WRITTEN INSTRUCTION: Show all lines of the listing that hold the word "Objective".

== SUPPLIED RECORDS

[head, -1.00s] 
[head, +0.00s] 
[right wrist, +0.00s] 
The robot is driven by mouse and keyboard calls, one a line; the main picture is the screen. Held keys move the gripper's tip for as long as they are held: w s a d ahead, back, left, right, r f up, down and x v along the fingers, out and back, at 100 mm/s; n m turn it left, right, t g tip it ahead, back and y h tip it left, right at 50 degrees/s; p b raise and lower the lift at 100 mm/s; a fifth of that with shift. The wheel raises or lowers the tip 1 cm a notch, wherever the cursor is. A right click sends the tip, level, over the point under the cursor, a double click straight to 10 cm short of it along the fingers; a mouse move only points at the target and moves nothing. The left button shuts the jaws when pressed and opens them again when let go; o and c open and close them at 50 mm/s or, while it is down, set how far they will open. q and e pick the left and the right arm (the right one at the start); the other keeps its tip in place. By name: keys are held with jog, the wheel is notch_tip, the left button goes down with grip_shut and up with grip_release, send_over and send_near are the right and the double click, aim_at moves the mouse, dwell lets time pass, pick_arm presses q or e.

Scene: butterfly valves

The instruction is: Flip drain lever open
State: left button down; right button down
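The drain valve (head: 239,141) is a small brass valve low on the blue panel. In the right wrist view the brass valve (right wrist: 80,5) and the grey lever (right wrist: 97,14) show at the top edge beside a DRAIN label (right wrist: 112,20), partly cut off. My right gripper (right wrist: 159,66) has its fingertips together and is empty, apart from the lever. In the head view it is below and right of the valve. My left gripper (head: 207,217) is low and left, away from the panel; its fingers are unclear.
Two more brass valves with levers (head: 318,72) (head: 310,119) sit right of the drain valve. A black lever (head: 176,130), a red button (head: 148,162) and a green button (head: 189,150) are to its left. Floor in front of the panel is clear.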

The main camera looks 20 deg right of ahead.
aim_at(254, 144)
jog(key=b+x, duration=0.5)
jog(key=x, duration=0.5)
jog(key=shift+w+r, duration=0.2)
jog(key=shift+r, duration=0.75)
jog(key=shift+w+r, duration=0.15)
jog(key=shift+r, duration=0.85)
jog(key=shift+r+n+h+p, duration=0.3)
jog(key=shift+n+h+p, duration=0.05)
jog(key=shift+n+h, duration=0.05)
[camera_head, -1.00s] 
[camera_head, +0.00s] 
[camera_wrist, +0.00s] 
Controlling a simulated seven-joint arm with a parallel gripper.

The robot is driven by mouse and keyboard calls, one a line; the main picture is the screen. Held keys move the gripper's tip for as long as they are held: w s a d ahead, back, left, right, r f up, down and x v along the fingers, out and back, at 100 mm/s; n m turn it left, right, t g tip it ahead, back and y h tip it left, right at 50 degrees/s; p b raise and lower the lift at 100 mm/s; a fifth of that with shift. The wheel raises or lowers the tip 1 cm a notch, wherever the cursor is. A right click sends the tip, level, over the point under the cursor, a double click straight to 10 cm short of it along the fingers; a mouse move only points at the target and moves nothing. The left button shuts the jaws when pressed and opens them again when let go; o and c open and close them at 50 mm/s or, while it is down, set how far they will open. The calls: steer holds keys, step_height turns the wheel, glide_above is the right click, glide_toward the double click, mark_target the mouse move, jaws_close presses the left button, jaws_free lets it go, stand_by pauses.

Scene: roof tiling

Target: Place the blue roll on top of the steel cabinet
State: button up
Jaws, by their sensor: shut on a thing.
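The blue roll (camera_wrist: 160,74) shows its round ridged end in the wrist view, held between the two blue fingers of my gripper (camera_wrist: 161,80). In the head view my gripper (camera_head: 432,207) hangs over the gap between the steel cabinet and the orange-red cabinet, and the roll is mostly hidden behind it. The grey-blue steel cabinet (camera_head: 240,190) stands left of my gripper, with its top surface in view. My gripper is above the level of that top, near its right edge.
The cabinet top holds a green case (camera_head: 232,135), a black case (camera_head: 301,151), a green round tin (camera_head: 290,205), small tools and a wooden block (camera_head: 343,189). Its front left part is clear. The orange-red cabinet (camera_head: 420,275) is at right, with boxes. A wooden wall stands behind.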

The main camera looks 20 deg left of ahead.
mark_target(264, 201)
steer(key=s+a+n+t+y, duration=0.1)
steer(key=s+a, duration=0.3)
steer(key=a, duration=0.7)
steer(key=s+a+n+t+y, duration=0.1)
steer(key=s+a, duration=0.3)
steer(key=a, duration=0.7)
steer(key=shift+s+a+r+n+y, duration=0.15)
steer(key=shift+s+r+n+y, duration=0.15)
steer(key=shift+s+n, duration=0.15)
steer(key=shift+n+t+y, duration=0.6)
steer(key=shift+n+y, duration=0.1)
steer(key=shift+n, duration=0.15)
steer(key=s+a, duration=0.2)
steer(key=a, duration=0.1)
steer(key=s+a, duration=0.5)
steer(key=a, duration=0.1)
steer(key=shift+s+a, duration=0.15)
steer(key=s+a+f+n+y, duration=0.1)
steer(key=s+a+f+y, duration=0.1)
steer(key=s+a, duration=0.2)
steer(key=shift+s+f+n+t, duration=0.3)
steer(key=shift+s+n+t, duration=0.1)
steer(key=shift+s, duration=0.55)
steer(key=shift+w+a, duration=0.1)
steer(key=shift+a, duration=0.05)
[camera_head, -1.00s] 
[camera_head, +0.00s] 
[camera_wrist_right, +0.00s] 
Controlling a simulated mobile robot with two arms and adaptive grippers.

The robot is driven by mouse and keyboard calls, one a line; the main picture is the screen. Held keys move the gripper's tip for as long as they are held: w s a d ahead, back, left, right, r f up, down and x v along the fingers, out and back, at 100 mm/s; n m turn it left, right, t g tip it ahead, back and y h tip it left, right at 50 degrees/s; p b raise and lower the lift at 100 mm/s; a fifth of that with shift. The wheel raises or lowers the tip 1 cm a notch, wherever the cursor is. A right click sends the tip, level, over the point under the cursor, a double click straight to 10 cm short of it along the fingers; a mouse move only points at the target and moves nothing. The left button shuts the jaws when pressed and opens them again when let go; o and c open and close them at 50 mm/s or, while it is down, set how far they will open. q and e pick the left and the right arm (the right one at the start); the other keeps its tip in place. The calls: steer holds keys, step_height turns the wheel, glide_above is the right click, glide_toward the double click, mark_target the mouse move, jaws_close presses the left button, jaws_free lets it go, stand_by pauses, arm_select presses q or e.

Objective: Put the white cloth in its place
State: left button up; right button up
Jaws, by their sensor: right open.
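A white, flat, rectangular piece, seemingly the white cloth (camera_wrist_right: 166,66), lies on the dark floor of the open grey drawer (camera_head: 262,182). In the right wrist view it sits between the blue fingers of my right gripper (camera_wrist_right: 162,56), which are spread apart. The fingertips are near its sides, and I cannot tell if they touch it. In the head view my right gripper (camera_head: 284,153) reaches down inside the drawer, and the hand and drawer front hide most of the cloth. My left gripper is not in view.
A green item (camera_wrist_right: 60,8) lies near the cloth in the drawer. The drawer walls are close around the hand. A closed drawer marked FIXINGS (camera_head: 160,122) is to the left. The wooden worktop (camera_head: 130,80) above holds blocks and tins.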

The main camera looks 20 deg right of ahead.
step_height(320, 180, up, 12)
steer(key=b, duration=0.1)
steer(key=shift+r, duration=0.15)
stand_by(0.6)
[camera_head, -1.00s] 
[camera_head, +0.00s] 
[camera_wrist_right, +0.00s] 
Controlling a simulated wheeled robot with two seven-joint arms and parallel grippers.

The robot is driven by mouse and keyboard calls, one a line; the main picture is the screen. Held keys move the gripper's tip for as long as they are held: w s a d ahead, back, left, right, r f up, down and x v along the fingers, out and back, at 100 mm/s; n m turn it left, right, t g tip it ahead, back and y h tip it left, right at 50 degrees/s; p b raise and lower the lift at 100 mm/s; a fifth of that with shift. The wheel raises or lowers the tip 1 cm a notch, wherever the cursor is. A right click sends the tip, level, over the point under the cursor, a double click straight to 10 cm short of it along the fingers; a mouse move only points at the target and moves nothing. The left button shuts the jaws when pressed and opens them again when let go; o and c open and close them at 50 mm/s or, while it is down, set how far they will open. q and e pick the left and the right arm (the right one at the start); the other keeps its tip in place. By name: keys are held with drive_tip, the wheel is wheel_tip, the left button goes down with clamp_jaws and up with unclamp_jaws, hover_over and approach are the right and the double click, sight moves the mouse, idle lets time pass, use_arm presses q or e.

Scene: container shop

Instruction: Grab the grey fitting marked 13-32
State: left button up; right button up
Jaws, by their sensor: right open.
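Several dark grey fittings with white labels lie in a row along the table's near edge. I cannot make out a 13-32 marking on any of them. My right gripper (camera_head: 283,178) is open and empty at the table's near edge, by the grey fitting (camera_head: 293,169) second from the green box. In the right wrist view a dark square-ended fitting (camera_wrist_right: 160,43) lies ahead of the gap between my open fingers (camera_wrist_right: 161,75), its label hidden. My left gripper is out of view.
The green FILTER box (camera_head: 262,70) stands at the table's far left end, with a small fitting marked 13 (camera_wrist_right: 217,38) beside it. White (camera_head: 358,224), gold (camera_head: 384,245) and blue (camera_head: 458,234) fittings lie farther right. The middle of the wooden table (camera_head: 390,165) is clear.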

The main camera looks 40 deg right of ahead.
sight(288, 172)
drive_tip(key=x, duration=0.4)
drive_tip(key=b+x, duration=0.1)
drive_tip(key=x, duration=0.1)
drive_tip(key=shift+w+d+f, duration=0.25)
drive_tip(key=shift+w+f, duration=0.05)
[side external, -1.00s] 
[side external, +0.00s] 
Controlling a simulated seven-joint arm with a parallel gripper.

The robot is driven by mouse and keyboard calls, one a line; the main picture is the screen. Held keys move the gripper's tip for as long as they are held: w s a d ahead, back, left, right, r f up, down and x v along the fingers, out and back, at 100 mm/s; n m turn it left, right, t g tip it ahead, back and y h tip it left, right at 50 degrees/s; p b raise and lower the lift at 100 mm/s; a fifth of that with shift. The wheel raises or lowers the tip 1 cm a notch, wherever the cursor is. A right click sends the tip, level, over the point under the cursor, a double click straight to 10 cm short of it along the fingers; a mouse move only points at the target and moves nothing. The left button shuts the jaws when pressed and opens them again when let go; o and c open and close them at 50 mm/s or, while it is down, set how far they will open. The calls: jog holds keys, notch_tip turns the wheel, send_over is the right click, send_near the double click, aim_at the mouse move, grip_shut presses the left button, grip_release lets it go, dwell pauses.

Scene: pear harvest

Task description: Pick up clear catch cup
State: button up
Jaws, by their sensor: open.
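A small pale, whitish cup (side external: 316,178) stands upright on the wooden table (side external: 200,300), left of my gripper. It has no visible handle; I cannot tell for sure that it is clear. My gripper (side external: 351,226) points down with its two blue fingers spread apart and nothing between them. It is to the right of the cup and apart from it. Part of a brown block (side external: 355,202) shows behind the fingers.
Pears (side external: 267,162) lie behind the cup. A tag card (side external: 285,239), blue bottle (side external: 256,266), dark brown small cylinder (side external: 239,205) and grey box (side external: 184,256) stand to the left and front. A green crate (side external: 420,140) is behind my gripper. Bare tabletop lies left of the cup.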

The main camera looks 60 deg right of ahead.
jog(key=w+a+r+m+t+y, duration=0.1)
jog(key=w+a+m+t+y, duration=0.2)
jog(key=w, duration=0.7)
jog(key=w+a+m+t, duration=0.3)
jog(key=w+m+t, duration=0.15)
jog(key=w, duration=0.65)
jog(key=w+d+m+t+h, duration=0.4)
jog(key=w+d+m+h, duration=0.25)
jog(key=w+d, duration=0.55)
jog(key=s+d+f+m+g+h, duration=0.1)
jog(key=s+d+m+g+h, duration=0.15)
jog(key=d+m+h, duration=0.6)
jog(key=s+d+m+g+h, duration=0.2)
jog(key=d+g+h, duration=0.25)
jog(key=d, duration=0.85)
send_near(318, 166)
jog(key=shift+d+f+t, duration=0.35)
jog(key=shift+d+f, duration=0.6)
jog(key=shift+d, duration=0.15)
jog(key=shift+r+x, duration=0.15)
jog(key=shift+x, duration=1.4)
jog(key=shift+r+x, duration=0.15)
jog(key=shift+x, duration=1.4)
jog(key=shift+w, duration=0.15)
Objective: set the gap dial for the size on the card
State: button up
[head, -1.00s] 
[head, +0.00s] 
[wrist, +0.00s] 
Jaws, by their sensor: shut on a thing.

====

SOLUTION FOR THIS PROBLEM:
Objective: Put the white cloth in its place
Objective: set the gap dial for the size on the card

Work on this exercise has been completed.